**Stated exercise:** State how many lines include "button", giving the number by itself.

--- begin ---

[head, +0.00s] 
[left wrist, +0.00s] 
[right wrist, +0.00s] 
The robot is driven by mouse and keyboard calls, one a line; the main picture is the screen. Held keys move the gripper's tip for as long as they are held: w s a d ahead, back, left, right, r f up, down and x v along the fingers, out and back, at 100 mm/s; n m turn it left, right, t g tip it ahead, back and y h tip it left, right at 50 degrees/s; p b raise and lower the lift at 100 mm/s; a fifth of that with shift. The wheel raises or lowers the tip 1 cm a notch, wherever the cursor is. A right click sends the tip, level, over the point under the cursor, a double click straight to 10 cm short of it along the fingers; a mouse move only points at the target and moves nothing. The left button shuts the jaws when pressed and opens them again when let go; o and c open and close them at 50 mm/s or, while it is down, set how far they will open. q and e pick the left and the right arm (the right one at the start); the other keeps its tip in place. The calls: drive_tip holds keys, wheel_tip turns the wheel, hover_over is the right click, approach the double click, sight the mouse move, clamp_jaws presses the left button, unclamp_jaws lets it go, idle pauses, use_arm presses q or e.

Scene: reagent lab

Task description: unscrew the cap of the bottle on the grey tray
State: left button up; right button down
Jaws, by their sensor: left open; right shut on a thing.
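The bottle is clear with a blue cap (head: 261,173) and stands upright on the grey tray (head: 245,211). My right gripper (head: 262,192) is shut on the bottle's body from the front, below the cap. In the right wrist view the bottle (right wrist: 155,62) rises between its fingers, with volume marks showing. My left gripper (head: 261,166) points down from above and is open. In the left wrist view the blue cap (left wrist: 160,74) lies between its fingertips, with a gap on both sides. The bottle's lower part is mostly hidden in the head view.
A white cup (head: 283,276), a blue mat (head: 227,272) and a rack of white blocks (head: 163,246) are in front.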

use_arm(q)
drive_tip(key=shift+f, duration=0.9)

--- end ---

**Answer below:** 2